The Biden administration wants to find just the right place for your gigawatt-scale data center.

In an executive order announced Tuesday, President Biden empowered the Department of Defense (DOD) and Department of Energy (DOE) to lease land for AI infrastructure like giant data-storage facilities and clean-power sources.

The effort, according to the statement, will help to “prevent America from growing dependent on other countries to access powerful AI tools.”

Delete! The Washington Post reported in October how places like Fort Worth, Texas, and Fayette County, Georgia, have resisted the potentially loud, obstructive arrival of data centers, and local officials in areas like Northern Virginia and Atlanta have expressed concern about electricity and water demands imposed on infrastructure.

The White House said the DOD and DOE’s chosen locations for private-sector bids will be based on “accessibility to high-capacity transmission infrastructure and minimized adverse effects on communities, the natural environment, and commercial resources.”

Selected developers will also be required, under the directive, to deploy “sufficient” clean-energy generators to match electricity needs. (While the statement mentioned “small nuclear reactors” as one example, here’s a DOE list of clean-energy types.)

Developers will be required “to pay all costs of building and operating AI infrastructure so that this development does not raise electricity prices for consumers,” the statement said, and agencies will study data center impacts on electricity prices.

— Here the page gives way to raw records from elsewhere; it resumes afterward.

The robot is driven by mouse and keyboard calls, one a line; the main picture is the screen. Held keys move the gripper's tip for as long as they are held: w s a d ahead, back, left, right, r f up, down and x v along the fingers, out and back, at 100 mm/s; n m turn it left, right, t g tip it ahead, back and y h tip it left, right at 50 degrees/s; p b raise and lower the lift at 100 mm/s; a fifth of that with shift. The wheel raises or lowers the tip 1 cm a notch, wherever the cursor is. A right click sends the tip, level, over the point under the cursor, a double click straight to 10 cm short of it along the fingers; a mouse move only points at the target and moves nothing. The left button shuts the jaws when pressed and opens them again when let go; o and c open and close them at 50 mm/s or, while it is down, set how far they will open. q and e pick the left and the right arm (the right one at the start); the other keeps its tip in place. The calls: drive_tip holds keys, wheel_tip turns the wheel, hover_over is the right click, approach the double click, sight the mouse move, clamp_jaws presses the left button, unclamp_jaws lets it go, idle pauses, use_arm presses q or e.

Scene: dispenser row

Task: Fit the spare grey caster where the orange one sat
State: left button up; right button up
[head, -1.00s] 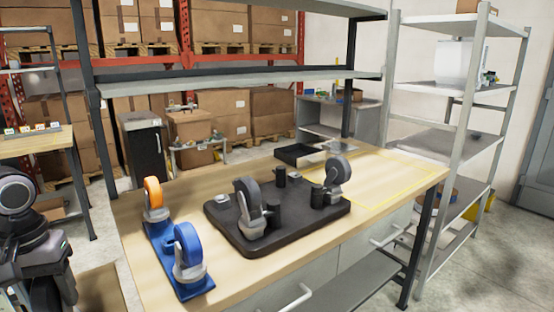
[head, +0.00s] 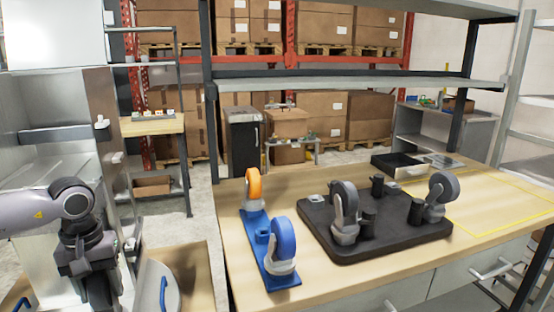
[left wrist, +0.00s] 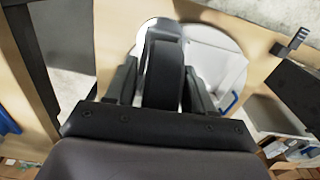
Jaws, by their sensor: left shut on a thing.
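My left gripper (head: 98,290) points down at the lower left of the head view; its fingertips are hard to see there. In the left wrist view it is shut on a dark grey wheel (left wrist: 163,72), apparently the grey caster, whose lower part is hidden. The orange caster (head: 254,188) stands at the back of a blue rack (head: 258,266) on the bench. A blue caster (head: 282,240) stands at its front. A dark base plate (head: 390,252) carries two grey casters (head: 345,210) (head: 441,190) and several short black posts (head: 416,212).
A round white tray with blue handles (head: 172,283) lies on a low wooden surface (head: 203,280) below my left gripper. A black open bin (head: 396,163) is at the bench's back. The shelf (head: 350,84) hangs above the bench. Bare wood lies within the yellow outline (head: 500,205).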

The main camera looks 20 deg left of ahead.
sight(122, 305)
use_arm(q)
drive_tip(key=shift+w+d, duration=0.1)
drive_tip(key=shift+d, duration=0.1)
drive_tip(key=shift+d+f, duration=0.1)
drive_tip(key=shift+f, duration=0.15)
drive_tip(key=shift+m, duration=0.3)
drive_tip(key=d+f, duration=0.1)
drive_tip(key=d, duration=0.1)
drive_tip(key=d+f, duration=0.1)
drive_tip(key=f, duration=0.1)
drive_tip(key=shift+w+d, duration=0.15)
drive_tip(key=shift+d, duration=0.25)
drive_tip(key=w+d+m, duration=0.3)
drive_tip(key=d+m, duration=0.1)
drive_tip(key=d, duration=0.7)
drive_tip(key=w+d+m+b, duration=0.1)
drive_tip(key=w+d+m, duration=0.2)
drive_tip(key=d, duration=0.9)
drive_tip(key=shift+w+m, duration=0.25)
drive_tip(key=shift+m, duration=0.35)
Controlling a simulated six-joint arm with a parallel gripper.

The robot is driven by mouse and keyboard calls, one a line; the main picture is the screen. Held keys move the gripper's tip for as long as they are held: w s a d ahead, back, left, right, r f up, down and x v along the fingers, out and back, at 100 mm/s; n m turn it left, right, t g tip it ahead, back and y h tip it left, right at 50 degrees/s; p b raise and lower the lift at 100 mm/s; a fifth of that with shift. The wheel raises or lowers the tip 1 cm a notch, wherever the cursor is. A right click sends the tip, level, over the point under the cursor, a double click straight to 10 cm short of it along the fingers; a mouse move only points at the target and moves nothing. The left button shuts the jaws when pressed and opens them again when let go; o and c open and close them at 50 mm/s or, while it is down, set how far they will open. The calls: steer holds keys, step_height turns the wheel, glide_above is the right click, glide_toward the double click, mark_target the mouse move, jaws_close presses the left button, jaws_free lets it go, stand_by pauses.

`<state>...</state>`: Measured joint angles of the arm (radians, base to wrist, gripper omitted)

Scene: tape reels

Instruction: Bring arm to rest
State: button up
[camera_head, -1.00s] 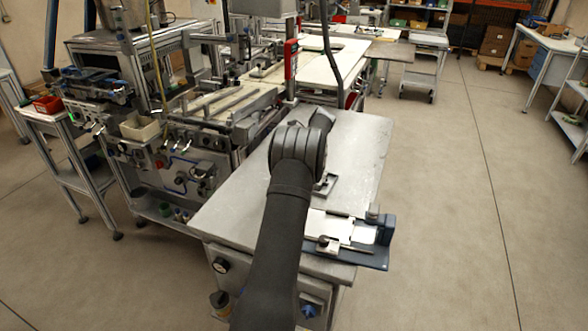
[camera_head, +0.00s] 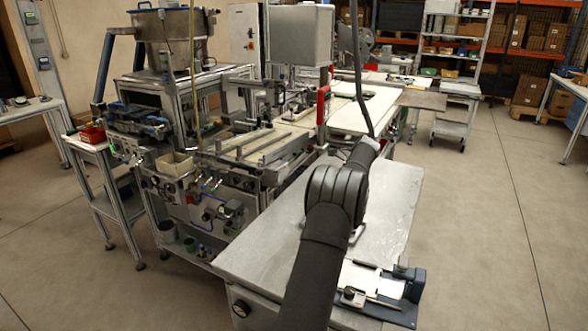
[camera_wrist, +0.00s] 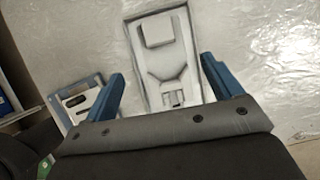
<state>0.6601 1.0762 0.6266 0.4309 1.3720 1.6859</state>
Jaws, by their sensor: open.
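In the wrist view my gripper (camera_wrist: 158,92) is open, its two blue fingers spread apart, with nothing between the tips that I can see held. Beyond the fingers a grey metal tray-like fixture (camera_wrist: 185,20) with a recessed shape lies on the metal table top (camera_wrist: 255,50). In the head view my dark arm reaches up over the metal table (camera_head: 270,255); the gripper itself is hidden behind the arm there.
A dark blue device with a white plate (camera_head: 363,280) sits at the table's near right corner. A large machine (camera_head: 220,190) stands left of the table. A red box (camera_head: 93,134) is on a side stand. Open floor (camera_head: 480,220) lies to the right.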

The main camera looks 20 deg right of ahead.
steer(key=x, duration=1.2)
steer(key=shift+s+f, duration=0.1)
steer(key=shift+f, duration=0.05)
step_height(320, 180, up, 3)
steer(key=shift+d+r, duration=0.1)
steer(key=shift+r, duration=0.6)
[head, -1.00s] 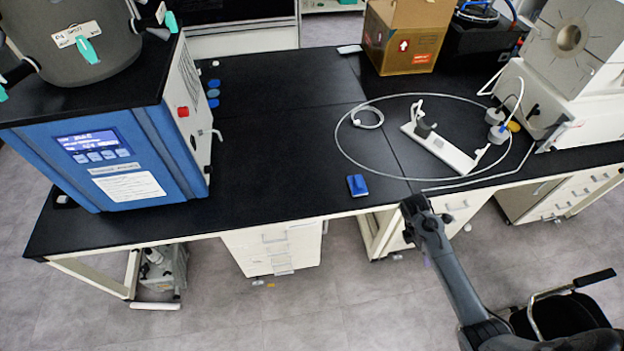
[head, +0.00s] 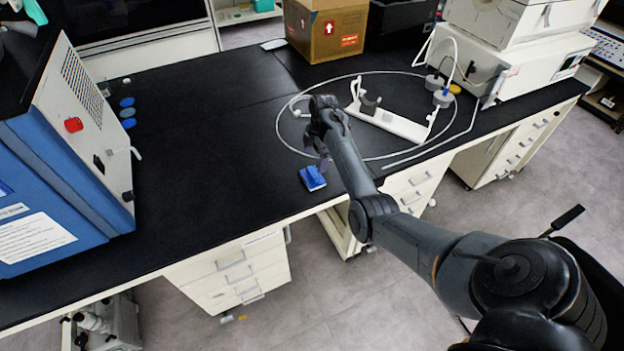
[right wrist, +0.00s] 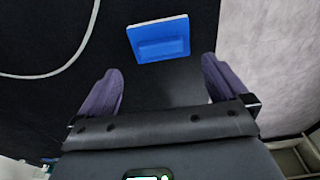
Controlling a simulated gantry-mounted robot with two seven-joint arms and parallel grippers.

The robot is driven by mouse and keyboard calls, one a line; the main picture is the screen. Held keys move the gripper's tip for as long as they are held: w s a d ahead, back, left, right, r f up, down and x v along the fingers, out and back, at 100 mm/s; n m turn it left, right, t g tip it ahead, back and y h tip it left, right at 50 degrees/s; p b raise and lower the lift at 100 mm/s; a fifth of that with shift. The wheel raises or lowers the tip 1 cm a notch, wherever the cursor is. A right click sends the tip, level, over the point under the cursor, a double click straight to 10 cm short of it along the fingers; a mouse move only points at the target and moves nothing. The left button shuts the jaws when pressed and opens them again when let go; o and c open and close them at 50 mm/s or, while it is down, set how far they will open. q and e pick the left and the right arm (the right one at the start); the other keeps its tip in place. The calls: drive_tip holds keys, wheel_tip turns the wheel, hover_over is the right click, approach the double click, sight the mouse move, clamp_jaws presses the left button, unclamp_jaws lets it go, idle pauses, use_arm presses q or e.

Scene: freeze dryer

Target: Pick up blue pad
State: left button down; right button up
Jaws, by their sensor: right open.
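The blue pad (head: 312,178) lies flat on the black bench top near its front edge. In the right wrist view the blue pad (right wrist: 160,40) shows ahead of the fingers, with a raised bar on top and a pale far edge. My right gripper (head: 324,162) is above the bench close to the pad. In the right wrist view my right gripper (right wrist: 162,88) has its two fingers spread wide with nothing between them, and the pad lies beyond the tips, apart from them. My left gripper is not in view.
A white cable loop (head: 280,128) lies behind and right of the pad, around a white stand (head: 395,122). A cardboard box (head: 325,30) stands at the back. The blue freeze dryer (head: 60,170) stands at the left. The bench between it and the pad is clear.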

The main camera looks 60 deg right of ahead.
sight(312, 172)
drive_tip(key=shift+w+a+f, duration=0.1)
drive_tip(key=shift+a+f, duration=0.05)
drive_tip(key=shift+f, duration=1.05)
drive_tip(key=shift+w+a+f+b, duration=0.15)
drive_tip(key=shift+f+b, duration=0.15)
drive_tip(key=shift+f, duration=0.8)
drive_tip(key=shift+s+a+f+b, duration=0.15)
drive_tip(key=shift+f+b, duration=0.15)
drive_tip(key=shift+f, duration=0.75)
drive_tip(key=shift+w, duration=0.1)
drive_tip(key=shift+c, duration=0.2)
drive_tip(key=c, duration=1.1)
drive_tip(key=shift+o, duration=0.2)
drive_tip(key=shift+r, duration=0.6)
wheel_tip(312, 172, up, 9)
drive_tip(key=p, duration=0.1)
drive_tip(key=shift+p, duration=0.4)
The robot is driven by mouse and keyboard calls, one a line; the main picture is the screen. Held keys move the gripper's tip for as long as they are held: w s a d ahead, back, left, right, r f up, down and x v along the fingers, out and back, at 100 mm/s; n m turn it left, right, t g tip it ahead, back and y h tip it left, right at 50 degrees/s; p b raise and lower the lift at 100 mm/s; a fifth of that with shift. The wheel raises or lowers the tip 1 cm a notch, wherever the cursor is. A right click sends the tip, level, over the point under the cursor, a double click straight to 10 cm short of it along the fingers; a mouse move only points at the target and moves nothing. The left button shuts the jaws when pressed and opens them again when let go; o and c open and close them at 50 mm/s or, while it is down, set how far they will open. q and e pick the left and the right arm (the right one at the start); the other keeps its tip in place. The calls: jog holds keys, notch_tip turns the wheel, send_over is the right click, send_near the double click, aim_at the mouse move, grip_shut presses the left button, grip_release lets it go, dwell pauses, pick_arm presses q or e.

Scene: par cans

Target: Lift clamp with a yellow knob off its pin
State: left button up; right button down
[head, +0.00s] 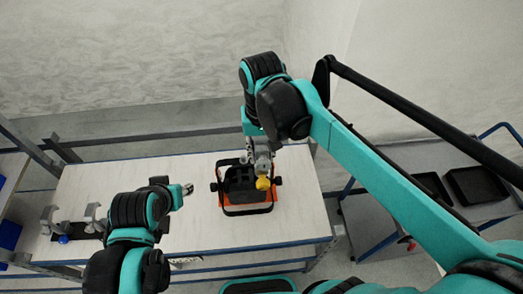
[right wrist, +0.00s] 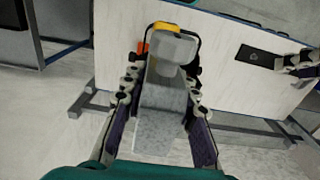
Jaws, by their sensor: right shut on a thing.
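The grey clamp with a yellow knob (head: 262,183) is in my right gripper (head: 258,150), over the black and orange fixture (head: 247,209) on the table. In the right wrist view the two fingers of my right gripper (right wrist: 160,92) lie on either side of the grey clamp body (right wrist: 163,98), with the yellow knob (right wrist: 168,28) at its far end. Any pin under the clamp is hidden, and I cannot tell whether the clamp touches the fixture. My left gripper (head: 187,189) is above the table, left of the fixture; its jaw opening is too small to tell.
Grey clamps (head: 48,217) stand on a dark base at the table's left end, with a blue knob (head: 63,239). The pale tabletop (head: 205,225) has bare room left of the fixture. A grey cart (head: 378,222) with black trays (head: 475,186) stands at right.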

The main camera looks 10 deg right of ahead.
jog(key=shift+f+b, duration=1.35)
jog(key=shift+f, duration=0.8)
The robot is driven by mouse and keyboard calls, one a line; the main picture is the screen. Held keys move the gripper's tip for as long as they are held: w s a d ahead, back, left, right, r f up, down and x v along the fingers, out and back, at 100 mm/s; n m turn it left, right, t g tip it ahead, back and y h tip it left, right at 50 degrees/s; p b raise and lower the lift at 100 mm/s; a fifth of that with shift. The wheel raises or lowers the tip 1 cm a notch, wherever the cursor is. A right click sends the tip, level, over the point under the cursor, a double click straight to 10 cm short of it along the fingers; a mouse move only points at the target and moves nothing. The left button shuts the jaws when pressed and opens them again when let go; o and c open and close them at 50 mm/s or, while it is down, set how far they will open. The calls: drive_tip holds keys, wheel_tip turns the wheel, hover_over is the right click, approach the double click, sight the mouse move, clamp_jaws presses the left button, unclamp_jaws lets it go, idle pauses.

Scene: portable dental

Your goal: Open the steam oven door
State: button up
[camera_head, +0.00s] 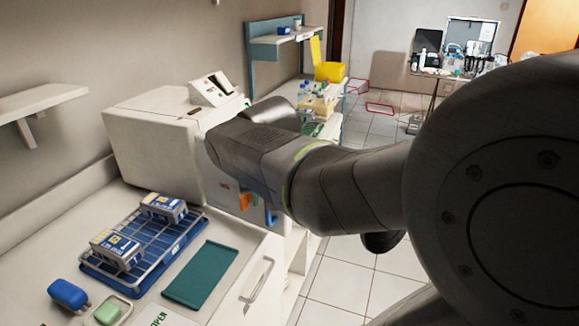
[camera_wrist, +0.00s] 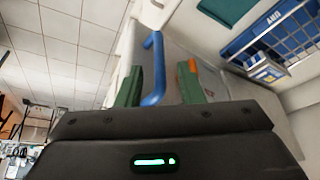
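The steam oven (camera_head: 150,145) is a white box on the counter at the left in the head view. My arm hides most of its front, so I cannot tell clearly whether its door stands shut or ajar. Its blue handle (camera_head: 269,216) shows just below my wrist. In the wrist view the blue handle (camera_wrist: 155,70) lies between the two green fingers of my gripper (camera_wrist: 161,80), closer to the left finger. The fingers are spread with a visible gap to the right of the handle. An orange part (camera_wrist: 193,66) shows at the right fingertip.
A drawer handle (camera_head: 258,282) sticks out below the counter edge. The tiled floor (camera_head: 345,285) to the right is clear.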

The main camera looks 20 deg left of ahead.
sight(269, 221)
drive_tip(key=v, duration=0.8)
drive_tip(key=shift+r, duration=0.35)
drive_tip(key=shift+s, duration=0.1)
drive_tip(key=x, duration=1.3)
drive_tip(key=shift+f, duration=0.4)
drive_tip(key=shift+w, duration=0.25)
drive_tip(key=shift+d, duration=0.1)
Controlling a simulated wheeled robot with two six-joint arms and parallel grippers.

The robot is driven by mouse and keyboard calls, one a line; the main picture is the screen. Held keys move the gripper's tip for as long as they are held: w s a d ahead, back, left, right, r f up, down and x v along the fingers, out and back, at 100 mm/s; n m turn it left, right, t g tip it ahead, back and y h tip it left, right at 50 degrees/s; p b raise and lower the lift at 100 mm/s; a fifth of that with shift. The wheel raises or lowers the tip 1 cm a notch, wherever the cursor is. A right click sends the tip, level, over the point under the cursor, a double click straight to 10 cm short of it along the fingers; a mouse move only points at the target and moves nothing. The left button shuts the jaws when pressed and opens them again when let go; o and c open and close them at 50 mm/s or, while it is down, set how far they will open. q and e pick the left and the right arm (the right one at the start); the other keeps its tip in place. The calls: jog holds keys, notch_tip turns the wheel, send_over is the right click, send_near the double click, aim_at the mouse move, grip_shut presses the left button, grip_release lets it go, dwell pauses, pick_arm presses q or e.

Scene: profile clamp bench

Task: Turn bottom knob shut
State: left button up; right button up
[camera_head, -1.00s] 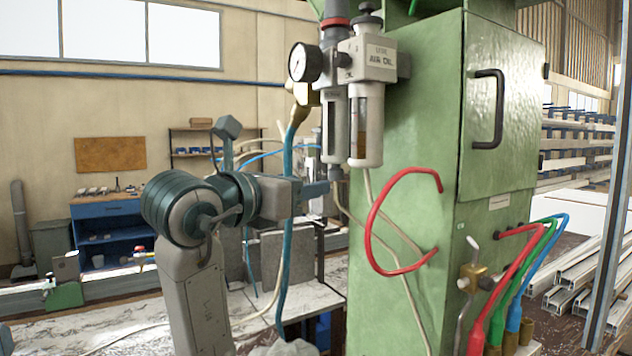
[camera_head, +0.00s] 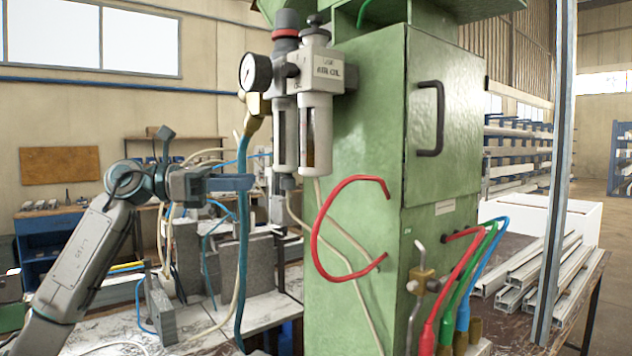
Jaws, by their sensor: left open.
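The air treatment unit hangs on the left face of the green machine, with a pressure gauge (camera_head: 256,72) and two clear-sided bowls. The bottom knob (camera_head: 288,183) is a small dark grey piece under the left bowl (camera_head: 285,135). My left gripper (camera_head: 250,183) is level with this knob and to its left. Its blue-grey fingers point right toward the knob, and a gap shows between them. The jaws are open and hold nothing visible. The knob's turn position is too small to tell. My right gripper is out of the picture.
A blue hose (camera_head: 242,240) hangs from the brass fitting, close by my left fingers. A red hose (camera_head: 318,235) loops out from the green machine (camera_head: 385,170). A brass valve (camera_head: 422,282) sits lower right. Metal profiles (camera_head: 535,270) lie on the right bench.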

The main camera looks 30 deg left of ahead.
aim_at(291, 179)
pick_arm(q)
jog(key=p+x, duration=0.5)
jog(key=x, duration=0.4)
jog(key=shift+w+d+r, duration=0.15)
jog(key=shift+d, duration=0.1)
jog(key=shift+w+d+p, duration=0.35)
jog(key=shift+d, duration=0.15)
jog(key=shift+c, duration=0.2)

Costs: A May 2024 Goldman Sachs report concluded that data centers will consume 8% of US power by 2030—a 5% increase from 2022.

Microsoft recently shared plans to spend $80 billion in FY 2025 to “build out AI-enabled data centers to train AI models and deploy AI and cloud-based applications around the world.” According to reports last fall, the tech giant also aims to use Three Mile Island’s nuclear plant.

While the executive order said capacity will be committed to small business and startups, David Brauchler, technical director and head of AI and ML Security at cybersecurity consulting firm NCC Group, believes that big, well-funded orgs are most likely to respond to the government’s proposal, possibly consolidating the AI market to a few major players.

“The organization likely to ‘win’ the most in this deal is Nvidia, who powers the training and inference processors used by AI systems,” Brauchler shared in an emailed statement. “They’ve already experienced their stock skyrocketing as demand for high-end AI hardware increases, and this deal is likely to contribute to their further growth.”